>> START Excerpted records
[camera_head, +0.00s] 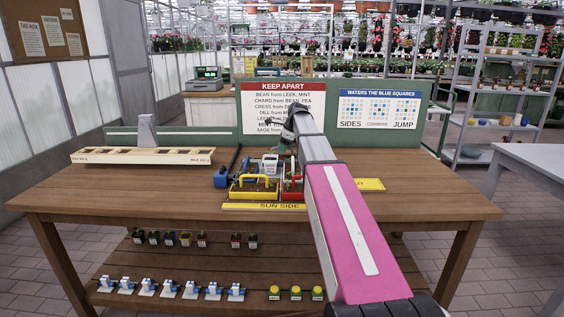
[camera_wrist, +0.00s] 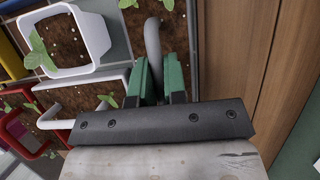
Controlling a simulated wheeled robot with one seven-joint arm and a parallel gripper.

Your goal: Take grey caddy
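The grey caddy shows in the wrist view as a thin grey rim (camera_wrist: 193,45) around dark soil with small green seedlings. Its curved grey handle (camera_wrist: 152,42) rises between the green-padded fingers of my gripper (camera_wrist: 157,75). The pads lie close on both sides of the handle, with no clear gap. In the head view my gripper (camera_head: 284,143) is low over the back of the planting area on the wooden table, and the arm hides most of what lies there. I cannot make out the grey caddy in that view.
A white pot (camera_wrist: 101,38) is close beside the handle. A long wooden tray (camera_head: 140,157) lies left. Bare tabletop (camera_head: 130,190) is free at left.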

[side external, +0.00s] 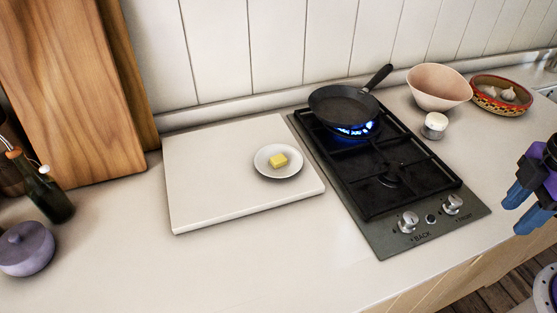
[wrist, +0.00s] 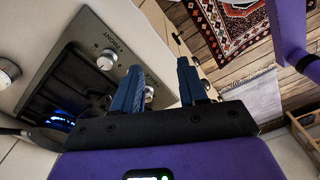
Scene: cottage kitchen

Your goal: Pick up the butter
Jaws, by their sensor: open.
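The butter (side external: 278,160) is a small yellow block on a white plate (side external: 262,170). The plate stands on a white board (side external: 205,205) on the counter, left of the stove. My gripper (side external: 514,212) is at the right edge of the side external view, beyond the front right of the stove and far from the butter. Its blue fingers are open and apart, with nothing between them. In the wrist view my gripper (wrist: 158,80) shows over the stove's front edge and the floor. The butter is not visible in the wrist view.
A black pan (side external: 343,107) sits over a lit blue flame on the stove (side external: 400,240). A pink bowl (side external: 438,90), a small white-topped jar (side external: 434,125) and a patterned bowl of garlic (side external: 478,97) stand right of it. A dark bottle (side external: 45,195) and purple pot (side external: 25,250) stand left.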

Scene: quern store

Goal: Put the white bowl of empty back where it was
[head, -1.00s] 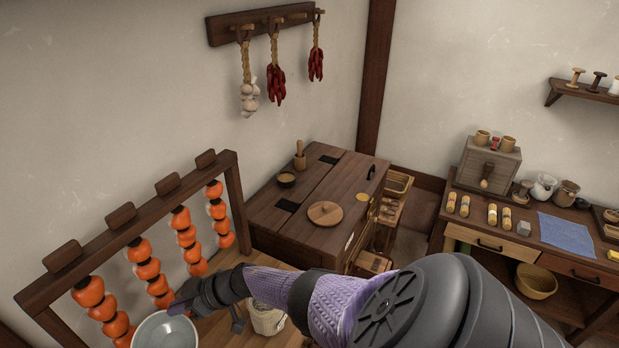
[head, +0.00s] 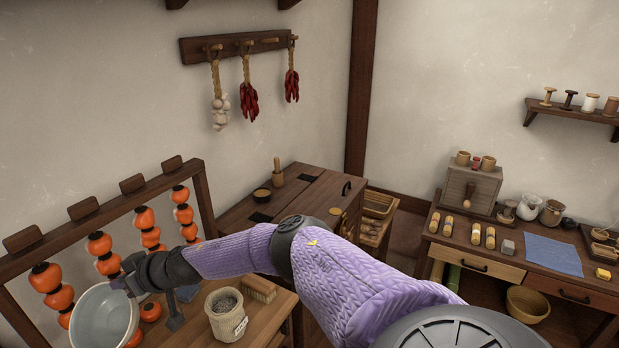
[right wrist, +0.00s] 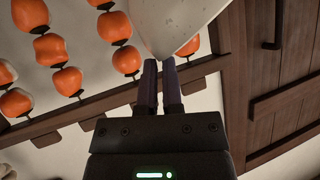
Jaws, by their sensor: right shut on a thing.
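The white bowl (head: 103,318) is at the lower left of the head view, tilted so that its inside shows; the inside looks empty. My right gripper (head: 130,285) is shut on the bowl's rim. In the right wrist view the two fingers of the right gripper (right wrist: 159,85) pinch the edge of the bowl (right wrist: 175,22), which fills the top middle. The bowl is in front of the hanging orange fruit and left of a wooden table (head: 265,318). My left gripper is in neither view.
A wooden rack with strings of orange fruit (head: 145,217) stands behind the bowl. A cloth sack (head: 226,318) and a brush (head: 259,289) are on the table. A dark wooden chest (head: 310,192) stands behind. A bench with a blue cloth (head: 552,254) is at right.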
>> END Excerpted records
>> START Excerpted records
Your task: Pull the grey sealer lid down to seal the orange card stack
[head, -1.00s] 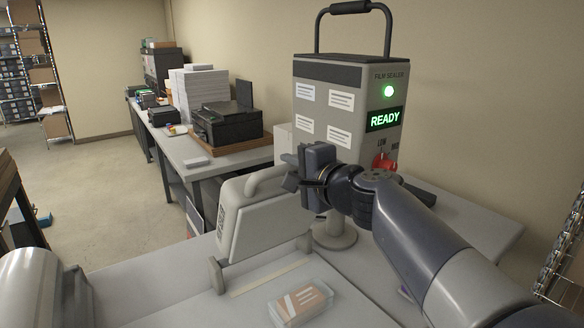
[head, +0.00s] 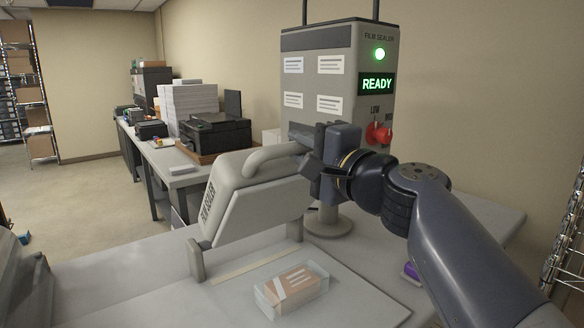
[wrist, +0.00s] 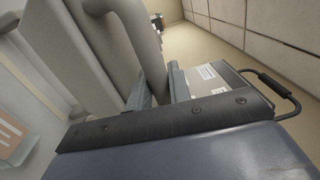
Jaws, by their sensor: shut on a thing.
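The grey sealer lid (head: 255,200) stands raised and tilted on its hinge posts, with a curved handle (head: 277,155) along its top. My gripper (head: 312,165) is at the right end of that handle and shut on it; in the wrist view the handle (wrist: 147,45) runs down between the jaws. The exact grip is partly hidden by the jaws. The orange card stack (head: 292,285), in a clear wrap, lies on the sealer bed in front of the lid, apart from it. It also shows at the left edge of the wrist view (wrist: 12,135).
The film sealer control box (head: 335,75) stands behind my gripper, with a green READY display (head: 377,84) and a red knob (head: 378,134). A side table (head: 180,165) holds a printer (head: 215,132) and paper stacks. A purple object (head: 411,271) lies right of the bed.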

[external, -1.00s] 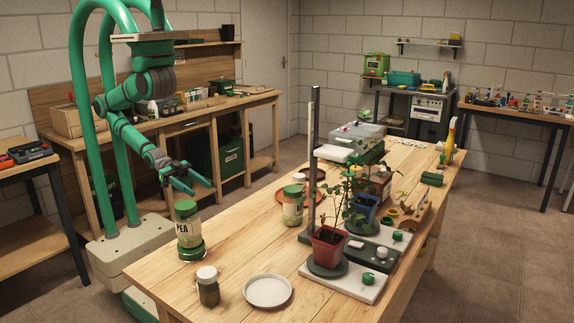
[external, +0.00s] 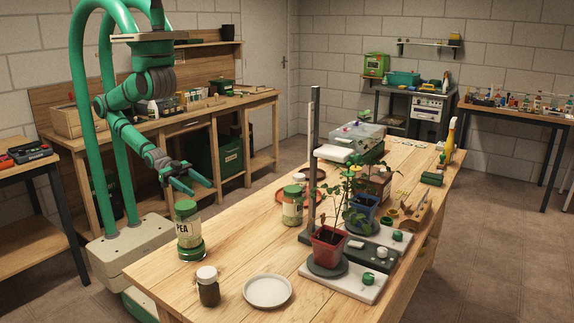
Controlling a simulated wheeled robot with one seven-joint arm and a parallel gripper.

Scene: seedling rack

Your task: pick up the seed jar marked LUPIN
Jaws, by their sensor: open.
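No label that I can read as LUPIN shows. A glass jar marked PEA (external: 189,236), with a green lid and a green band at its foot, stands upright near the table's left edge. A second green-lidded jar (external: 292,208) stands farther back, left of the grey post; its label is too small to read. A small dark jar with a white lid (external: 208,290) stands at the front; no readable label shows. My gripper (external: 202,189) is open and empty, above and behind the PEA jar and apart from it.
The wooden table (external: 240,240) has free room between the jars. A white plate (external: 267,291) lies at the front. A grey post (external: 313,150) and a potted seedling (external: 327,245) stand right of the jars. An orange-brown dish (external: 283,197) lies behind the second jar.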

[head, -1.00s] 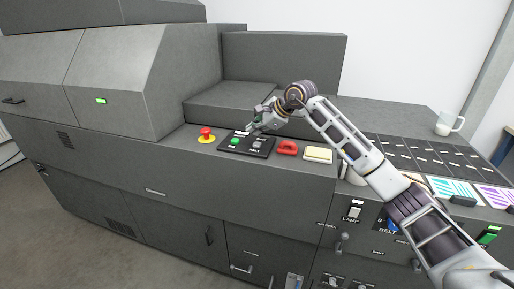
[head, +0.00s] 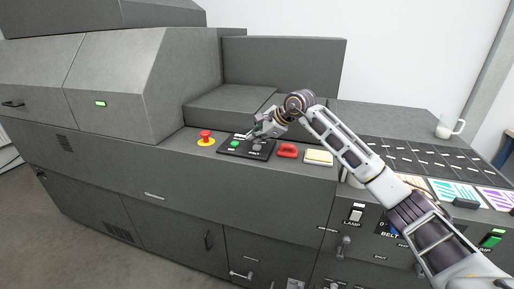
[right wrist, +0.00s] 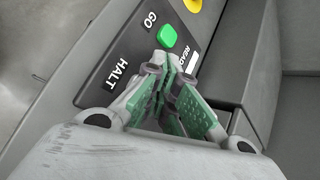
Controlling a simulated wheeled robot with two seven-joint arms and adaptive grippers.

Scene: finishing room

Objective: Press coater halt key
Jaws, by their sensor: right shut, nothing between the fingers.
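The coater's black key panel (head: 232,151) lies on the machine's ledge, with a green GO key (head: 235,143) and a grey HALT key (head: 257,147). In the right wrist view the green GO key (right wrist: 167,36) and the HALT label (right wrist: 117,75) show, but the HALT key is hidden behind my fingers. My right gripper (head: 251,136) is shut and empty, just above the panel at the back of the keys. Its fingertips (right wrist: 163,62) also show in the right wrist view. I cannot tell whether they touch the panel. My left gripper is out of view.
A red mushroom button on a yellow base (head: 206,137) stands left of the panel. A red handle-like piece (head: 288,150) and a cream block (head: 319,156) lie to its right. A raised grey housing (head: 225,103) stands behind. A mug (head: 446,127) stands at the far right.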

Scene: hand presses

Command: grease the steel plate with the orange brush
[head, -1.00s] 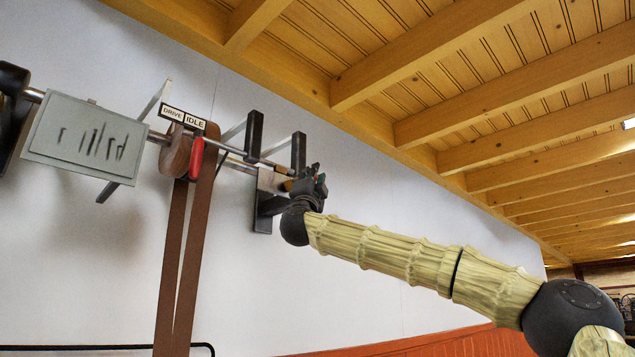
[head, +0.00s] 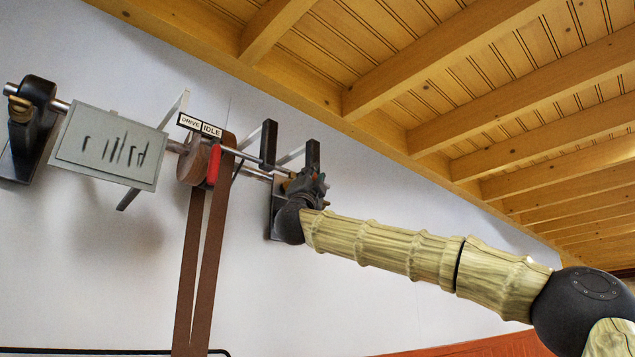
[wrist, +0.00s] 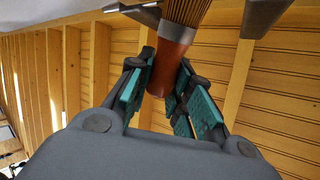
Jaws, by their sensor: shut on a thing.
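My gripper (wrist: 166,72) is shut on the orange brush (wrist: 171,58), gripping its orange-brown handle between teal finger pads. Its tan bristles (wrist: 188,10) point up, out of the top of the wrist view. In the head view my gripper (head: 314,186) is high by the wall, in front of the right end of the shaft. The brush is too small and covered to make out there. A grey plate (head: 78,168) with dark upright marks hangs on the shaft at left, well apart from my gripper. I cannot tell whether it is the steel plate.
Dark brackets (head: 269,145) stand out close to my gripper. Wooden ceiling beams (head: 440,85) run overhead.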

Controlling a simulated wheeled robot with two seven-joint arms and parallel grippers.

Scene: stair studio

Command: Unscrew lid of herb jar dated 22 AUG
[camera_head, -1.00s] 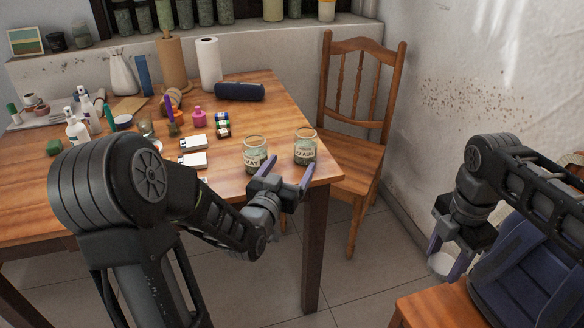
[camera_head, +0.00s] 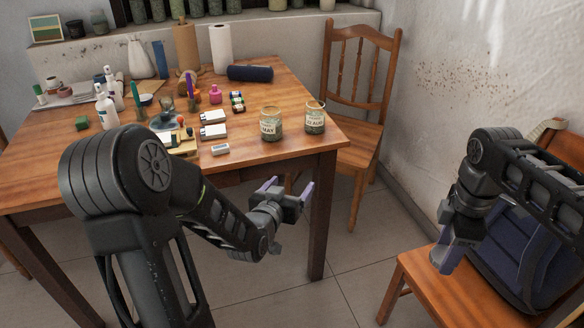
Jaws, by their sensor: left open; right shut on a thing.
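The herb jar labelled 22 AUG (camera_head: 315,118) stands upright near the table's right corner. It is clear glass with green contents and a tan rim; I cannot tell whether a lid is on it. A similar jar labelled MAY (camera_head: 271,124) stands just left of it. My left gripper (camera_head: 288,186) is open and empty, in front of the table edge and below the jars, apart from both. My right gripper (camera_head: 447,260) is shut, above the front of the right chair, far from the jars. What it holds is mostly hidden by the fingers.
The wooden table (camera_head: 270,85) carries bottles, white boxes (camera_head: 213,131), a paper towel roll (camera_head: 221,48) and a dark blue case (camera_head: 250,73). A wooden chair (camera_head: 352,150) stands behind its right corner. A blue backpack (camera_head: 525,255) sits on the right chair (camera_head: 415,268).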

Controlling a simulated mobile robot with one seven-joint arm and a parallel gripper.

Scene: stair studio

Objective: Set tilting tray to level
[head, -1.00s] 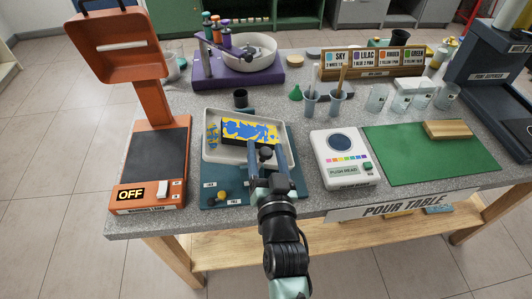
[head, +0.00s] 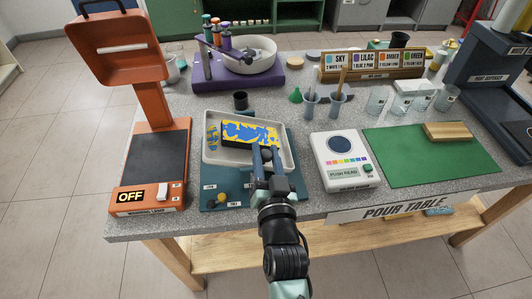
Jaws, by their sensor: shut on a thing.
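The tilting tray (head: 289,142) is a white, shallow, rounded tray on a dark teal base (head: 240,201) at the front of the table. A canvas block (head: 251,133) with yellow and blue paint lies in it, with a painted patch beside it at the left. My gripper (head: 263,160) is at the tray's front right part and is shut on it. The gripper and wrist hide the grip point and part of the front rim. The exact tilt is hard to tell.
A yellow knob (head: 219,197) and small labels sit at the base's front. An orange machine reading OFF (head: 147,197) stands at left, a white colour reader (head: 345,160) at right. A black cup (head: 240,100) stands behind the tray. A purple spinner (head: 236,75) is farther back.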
>> END Excerpted records
● Exercise details: Only the lines from the one with "[camera_wrist, +0.00s]" through the one with "Your goal: Pick up the butter" belong in your copy; retype them exactly and drop any pictures.

● Reply:
[camera_wrist, +0.00s] 
Controlling a simulated wheeled robot with one seven-joint arm and a parallel gripper.

Your goal: Take grey caddy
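The grey caddy shows in the wrist view as a thin grey rim (camera_wrist: 193,45) around dark soil with small green seedlings. Its curved grey handle (camera_wrist: 152,42) rises between the green-padded fingers of my gripper (camera_wrist: 157,75). The pads lie close on both sides of the handle, with no clear gap. In the head view my gripper (camera_head: 284,143) is low over the back of the planting area on the wooden table, and the arm hides most of what lies there. I cannot make out the grey caddy in that view.
A white pot (camera_wrist: 101,38) is close beside the handle. A long wooden tray (camera_head: 140,157) lies left. Bare tabletop (camera_head: 130,190) is free at left.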

[side external, +0.00s] 
[wrist, +0.00s] 
Scene: cottage kitchen

Your goal: Pick up the butter

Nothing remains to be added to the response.